The dynamic development of the market of alternative assets in the last decade opens up new opportunities for investors. This development process creates new problems related to the optimal allocation of the investor's capital between traditional and alternative assets. The article examines the economic problem of building an optimal investment portfolio by the method of specification of Markowitz's theoretical approach to the combination of these two groups of assets. As traditional assets, the paper analyzes index investments in three main US indices: S&P400, S&P500, and S&P600. These three indices represent a complete cross-section of the economy of the United States of America, as they characterize different market segments depending on capitalization. Index investments in seven main alternative indices are considered as alternative investments. This sample includes both narrow-profile indices related to investing in individual commodities, such as precious metals or oil, and related to real estate and private equity. The initial stage of the research involves a correlation analysis applied to the statistical series of index returns for the period 2015-2019. The analysis indicated the heterogeneity of the correlation dependence within the studied group. Traditional assets demonstrate a relatively high dependency of returns on each other.
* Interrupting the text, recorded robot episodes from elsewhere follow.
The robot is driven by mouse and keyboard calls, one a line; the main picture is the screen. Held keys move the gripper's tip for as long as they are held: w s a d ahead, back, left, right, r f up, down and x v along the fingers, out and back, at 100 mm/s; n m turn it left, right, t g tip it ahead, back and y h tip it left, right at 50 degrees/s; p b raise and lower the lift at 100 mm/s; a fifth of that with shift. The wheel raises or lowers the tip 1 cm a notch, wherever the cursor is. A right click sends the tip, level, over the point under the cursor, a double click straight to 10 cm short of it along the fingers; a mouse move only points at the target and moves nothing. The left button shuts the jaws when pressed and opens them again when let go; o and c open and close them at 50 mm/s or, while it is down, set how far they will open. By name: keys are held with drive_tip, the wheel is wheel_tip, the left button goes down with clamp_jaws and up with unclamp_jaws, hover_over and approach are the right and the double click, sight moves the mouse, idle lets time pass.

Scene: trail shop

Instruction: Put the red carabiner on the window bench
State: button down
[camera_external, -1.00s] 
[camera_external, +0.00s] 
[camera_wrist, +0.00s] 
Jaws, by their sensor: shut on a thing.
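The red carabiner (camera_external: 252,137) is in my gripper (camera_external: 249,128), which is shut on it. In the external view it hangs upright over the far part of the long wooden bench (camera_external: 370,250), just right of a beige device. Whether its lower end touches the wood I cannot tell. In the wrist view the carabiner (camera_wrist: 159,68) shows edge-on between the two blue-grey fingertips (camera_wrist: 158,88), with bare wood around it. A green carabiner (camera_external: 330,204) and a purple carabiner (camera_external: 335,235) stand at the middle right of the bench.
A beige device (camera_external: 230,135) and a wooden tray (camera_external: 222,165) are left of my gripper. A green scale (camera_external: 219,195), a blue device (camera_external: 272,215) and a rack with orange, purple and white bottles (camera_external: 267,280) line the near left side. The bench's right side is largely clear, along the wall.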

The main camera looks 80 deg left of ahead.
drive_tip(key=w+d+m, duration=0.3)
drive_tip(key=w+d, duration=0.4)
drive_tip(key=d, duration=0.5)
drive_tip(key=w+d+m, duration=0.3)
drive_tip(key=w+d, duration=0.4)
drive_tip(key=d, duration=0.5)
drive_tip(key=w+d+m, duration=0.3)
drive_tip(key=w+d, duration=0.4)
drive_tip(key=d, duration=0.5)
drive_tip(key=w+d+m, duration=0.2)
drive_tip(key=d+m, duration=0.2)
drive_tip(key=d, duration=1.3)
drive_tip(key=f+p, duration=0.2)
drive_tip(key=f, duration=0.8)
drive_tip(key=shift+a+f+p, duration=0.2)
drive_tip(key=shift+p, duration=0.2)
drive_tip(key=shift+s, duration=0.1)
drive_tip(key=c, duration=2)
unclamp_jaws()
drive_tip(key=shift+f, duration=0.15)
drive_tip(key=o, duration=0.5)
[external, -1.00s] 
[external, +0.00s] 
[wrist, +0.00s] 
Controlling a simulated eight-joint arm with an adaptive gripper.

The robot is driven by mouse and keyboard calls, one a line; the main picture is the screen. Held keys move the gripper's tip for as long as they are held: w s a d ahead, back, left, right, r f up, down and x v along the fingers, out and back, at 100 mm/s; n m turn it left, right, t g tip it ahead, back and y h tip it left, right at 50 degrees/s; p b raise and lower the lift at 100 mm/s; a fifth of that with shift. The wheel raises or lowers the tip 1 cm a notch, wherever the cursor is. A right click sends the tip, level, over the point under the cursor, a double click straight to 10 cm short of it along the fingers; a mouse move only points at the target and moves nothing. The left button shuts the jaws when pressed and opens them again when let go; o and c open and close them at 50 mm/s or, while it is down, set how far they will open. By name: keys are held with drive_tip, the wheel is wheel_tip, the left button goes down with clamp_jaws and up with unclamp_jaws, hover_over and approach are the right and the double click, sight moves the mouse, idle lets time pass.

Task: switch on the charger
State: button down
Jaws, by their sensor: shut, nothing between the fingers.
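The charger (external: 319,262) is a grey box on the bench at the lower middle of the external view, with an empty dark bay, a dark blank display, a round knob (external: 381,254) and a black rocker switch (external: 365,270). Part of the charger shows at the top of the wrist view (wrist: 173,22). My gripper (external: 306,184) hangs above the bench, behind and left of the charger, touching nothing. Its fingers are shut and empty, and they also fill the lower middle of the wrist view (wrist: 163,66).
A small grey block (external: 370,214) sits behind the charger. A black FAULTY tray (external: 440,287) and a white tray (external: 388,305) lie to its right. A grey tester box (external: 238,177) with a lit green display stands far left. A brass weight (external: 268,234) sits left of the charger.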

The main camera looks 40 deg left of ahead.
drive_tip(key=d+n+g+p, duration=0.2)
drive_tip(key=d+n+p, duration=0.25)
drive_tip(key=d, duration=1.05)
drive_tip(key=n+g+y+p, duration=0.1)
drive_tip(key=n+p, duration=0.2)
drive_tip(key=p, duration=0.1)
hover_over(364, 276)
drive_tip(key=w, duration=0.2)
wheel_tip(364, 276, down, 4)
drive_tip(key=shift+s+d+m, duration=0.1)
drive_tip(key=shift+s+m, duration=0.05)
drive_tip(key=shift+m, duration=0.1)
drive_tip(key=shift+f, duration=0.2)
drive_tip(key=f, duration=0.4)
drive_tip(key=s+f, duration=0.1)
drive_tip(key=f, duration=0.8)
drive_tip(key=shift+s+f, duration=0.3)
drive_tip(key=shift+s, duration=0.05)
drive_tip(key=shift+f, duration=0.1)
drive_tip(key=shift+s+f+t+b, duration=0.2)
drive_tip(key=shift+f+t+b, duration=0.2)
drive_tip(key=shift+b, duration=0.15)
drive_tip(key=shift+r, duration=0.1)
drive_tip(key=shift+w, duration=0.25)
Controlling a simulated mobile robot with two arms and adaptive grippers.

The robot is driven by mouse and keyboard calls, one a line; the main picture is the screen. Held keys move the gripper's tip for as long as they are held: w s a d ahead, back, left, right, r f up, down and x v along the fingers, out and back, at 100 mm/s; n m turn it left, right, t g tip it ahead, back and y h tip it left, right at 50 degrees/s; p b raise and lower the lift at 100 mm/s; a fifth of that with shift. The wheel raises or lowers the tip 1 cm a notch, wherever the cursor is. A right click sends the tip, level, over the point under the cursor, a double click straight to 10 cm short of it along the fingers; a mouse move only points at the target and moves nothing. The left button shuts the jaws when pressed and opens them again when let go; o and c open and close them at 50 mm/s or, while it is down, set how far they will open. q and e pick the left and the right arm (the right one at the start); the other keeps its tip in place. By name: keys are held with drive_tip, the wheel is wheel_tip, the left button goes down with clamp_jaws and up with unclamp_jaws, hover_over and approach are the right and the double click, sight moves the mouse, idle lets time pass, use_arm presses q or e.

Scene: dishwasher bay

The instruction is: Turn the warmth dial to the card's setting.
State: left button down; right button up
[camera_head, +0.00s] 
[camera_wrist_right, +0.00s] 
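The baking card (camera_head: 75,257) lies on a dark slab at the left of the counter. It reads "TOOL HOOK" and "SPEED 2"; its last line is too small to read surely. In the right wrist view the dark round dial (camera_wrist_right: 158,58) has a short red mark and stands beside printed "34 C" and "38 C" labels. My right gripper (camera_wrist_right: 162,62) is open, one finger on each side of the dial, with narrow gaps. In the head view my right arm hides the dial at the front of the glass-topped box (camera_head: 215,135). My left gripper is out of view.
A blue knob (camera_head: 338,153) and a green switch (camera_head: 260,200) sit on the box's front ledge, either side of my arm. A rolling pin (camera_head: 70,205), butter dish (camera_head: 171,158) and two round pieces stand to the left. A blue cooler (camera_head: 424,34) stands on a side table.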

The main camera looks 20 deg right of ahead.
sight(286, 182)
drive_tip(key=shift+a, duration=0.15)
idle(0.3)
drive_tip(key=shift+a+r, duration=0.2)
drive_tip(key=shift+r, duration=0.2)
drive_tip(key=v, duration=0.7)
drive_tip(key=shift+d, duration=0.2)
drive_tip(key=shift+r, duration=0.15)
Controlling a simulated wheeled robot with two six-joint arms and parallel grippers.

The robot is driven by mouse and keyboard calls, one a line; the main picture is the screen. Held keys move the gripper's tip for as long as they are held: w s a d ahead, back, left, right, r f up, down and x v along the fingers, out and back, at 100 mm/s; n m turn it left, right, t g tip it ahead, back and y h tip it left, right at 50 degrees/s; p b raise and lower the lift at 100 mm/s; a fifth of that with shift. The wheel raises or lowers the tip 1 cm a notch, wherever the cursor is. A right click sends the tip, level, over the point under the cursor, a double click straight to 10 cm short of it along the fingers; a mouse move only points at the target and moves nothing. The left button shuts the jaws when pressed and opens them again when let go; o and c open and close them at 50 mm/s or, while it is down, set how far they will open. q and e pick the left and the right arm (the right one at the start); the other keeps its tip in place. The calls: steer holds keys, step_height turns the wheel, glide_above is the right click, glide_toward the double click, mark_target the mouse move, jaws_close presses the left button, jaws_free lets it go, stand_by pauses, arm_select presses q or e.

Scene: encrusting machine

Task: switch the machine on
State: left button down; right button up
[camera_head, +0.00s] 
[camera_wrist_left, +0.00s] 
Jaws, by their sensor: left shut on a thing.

At the same time, alternative assets show a low level of dependence both among themselves and with traditional assets. Within the application of the Markowitz approach, the task of finding the optimal portfolio was structured into the construction and analysis of three efficient sets. The first two effective sets, corresponding to traditional and alternative assets, visualize the potential of the combination of assets in terms of risk minimization. On this basis, an optimal portfolio is built from a combination of alternative and traditional assets. Comparative analysis of optimal portfolios demonstrated that risk indicators for the combined portfolio have better values. The K-ratio indicator showed a greater degree of stability of the profitability of the combined portfolio with minimal risk.